What's the black "shape" on the ceiling above the black pillar? I presume that's not the banding you are talking about (Im looking at the image on a monitor which has a nice shiny screen with a large window behind me - I think I can see some vertical banding in the shadow behind the pillar...) (squint squint)... http://www.opengl.org/discussion_boards/ubb/smile.gif

JustHanging
02-05-2003, 10:06 PM
Hey marcus, since most of your problems are related to gaining high precision and reading back the images, you might want to give the multiplicative blending thing a try after all.

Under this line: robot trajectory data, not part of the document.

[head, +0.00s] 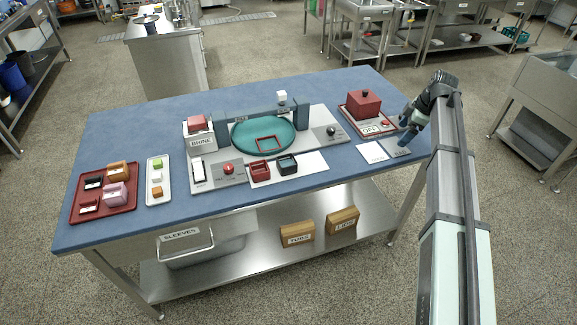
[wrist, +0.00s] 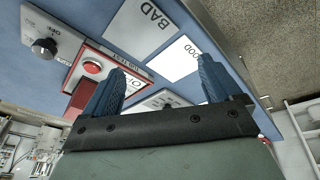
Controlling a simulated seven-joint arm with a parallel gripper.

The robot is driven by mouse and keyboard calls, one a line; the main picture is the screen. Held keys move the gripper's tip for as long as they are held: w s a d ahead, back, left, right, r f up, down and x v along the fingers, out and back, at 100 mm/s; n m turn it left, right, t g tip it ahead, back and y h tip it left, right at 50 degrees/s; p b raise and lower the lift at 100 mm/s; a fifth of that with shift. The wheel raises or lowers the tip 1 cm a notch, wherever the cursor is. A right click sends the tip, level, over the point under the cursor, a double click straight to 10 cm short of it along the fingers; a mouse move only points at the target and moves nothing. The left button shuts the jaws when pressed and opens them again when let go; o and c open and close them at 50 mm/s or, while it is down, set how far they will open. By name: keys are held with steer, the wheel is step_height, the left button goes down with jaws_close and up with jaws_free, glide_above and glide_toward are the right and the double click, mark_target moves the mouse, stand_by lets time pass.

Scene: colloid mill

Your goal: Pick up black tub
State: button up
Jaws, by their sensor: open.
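A small open-topped black tub (head: 288,166) with a teal-looking inside stands on the white mat at the front middle of the table. A red open-topped tub (head: 260,172) stands just left of it. My gripper (head: 404,141) is at the table's right end, well right of the black tub and apart from it. In the wrist view my gripper (wrist: 160,76) has its two blue fingers spread, with nothing between them. The black tub cannot be made out in the wrist view.
A red box (head: 364,103) sits on a red-edged plate beside my gripper. Cards marked BAD (wrist: 147,22) and GOOD (wrist: 178,60) lie near it. A teal disc (head: 250,134) with an arch lies behind the tubs. A red tray (head: 128,205) of blocks and a white tray (head: 152,198) are left.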

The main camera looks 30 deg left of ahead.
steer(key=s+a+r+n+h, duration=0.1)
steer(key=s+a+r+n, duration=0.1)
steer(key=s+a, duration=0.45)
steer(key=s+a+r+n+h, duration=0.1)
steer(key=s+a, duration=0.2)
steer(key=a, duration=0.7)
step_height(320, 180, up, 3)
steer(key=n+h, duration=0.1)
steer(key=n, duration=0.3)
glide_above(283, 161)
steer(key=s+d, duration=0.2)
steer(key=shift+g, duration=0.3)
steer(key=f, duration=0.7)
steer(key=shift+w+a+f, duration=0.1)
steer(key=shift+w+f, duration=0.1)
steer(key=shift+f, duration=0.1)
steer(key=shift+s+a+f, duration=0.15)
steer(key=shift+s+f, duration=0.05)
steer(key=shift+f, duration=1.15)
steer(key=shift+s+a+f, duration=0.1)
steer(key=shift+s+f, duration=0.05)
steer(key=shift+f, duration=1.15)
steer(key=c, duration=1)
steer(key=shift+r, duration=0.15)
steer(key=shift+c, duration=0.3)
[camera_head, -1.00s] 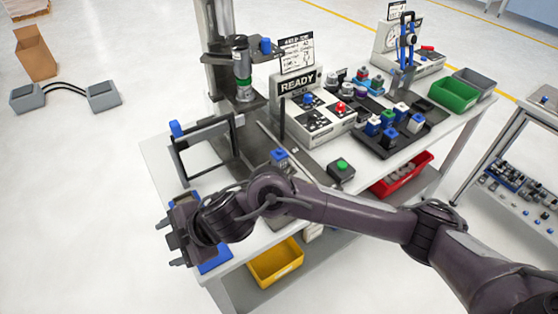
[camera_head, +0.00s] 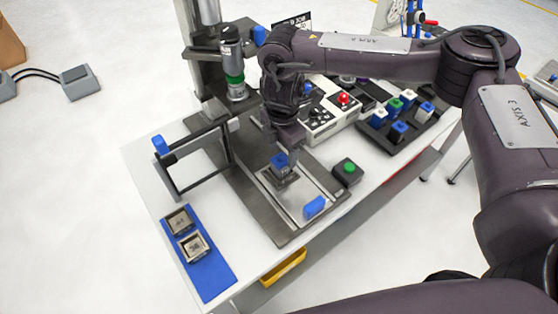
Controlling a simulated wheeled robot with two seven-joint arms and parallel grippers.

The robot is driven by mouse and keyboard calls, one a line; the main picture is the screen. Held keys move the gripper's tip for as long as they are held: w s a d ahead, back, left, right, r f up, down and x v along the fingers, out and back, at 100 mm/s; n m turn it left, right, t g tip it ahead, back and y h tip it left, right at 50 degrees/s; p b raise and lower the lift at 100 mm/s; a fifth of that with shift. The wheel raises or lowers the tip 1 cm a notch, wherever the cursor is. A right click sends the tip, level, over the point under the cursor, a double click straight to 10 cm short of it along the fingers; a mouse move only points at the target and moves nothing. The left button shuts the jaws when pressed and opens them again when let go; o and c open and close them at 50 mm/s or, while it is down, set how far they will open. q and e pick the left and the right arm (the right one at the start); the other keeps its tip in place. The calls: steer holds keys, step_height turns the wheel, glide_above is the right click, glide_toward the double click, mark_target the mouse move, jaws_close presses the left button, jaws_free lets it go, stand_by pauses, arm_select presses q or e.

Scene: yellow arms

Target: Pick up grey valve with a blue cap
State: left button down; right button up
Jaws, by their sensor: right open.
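A small grey valve with a blue cap (camera_head: 280,160) stands upright on the metal plate of the fixture in the middle of the table. My right gripper (camera_head: 285,148) points down right above and behind it, with its fingers close to the cap. The gripper is open; whether the fingers touch the cap is hard to tell. More blue-capped pieces (camera_head: 398,130) stand in the black tray (camera_head: 402,148) at the right, among pieces with white and green caps. My left gripper is not in view.
A blue-handled frame (camera_head: 190,160) is at left, and a blue mat (camera_head: 212,275) with two square metal parts is at front left. A green-button box (camera_head: 348,171) and a blue block (camera_head: 314,208) flank the fixture.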

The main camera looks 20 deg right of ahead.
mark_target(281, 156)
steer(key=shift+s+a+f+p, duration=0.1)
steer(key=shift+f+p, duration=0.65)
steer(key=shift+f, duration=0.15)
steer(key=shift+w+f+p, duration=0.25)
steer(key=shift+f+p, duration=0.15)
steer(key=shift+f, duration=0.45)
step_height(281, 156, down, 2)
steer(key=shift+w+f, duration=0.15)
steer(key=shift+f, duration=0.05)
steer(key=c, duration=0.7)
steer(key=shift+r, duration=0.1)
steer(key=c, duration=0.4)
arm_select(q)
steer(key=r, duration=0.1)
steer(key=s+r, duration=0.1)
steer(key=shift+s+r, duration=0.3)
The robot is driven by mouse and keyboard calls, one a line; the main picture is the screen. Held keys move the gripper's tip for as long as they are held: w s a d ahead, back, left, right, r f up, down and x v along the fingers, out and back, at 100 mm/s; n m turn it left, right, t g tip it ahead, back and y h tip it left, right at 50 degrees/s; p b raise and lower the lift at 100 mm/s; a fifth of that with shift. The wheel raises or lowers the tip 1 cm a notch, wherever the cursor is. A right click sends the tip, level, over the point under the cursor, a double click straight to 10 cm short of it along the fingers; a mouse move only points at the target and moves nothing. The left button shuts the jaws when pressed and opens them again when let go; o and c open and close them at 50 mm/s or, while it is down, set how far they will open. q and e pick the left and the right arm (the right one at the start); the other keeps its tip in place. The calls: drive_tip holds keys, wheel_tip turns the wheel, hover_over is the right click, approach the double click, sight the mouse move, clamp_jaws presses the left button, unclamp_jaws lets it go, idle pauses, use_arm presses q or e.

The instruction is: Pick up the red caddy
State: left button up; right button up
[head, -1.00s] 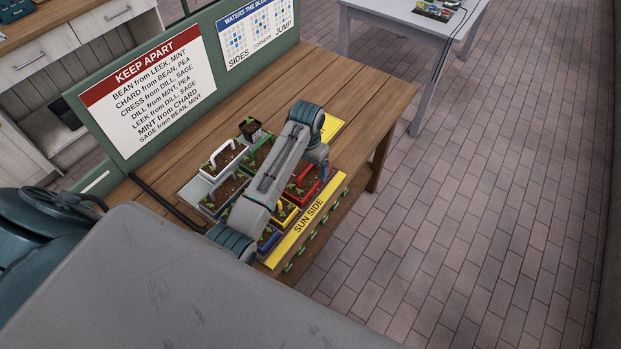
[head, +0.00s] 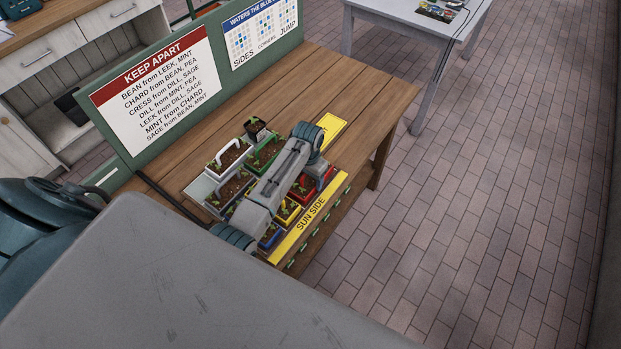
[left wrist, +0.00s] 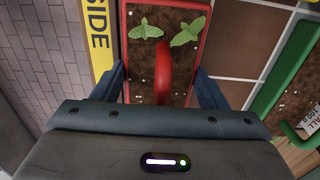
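The red caddy (head: 325,174) stands on the wooden table at the right of the group of planters, partly hidden by my left arm in the head view. In the left wrist view the red caddy (left wrist: 197,22) holds dark soil and green seedlings, with an arched red handle over its middle. My left gripper (left wrist: 161,72) is open, one finger on each side of the handle near the caddy's side walls. I cannot tell whether the fingers touch it. In the head view the fingers are hidden below the wrist. My right gripper is not in view.
A green caddy (head: 267,152), a white caddy (head: 229,155), a yellow caddy (head: 287,212) and a blue caddy (head: 268,238) stand close by. A yellow "SUN SIDE" strip (head: 311,214) runs along the front. Bare wood (head: 350,85) lies toward the back right.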

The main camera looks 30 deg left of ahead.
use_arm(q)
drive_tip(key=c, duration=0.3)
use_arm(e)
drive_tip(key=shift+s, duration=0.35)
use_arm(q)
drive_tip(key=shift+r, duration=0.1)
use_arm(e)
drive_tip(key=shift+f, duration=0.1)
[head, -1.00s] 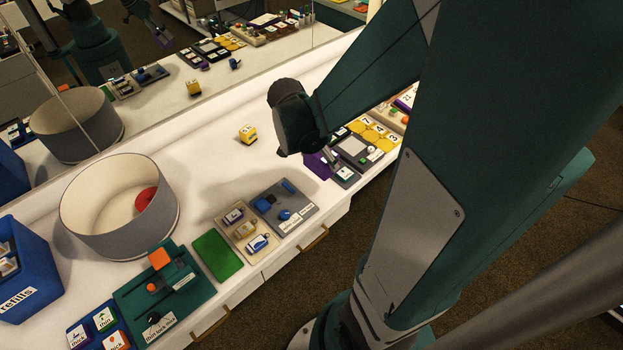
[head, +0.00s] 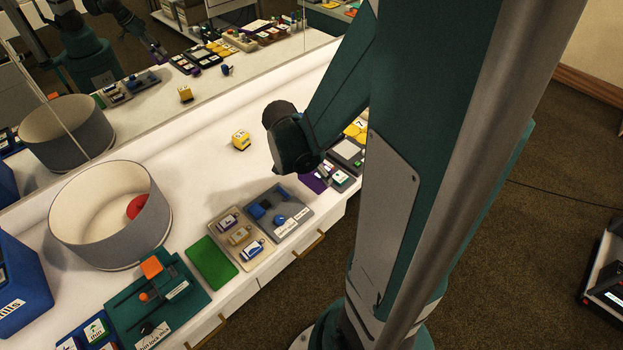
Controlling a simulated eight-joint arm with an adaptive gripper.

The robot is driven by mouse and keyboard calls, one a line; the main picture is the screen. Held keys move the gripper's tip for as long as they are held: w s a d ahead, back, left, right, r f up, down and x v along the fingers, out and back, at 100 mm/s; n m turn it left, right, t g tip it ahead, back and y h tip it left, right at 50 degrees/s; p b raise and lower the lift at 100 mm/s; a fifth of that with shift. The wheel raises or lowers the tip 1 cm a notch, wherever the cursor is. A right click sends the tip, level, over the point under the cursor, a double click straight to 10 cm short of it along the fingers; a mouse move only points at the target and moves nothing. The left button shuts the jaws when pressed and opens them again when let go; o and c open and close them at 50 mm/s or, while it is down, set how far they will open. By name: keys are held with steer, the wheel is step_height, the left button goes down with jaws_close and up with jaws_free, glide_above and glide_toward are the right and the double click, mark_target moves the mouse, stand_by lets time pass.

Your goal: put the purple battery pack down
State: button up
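A purple piece (head: 313,183) shows just below my wrist, at the left edge of a grey tray with small parts (head: 342,179). Only part of it shows, and I cannot tell whether it is the battery pack or a purple pad. My gripper's fingers are hidden behind my dark wrist, which hangs over the counter left of that tray. A small, dim reflection of my gripper (head: 157,51) shows in the mirror, too small to tell whether it is open or holds something. A purple spot also shows in the mirror beside the reflected trays.
A yellow block (head: 240,140) stands left of my wrist on bare white counter (head: 205,165). A grey round bin (head: 140,228) holds a red thing. A grey tray with blue parts (head: 290,222), a beige tray (head: 257,262), a green pad (head: 211,262) and a teal board (head: 190,306) line the front edge.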

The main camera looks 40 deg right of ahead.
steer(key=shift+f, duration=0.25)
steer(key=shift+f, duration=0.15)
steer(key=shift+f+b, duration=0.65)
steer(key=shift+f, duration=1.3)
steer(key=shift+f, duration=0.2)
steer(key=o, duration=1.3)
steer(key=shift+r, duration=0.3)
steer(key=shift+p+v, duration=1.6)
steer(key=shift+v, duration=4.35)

Because when you think of it, you mostly just add lighting values anyway, so actually there shouldn't be that big a problem in doing that in the exposured space from the beginning. The only trouble part is modulating with the compensation map, I don't know how exactly that maps to the exposured space. I would try just modulating with it, even if causes a some distortion, the results might look good anyway.

-Ilkka

Adrian
02-05-2003, 11:20 PM
Originally posted by rgpc:
What's the black "shape" on the ceiling above the black pillar? I presume that's not the banding you are talking about (Im looking at the image on a monitor which has a nice shiny screen with a large window behind me - I think I can see some vertical banding in the shadow behind the pillar...) (squint squint)... http://www.opengl.org/discussion_boards/ubb/smile.gif

The black shape is an area light that is off. In the animation that light flickers on and off. Yes the vertical banding behind the pillar is the banding I was referring to. It shows up more in the animation. It's caused by the light polygon disappearing and reappearing when rendered from an accute angle. FSAA would help remove this but my app stops working when FSAA is switched on for some reason. I was using polygon smooth but there are issues with that specific to my app.

The biggest problem right now is the bump and specular calculations. I currently dot with an average light vector but that approach has obvious flaws. It is going to be too expensive in texture memory to store a light vector and half angle light vector for each light.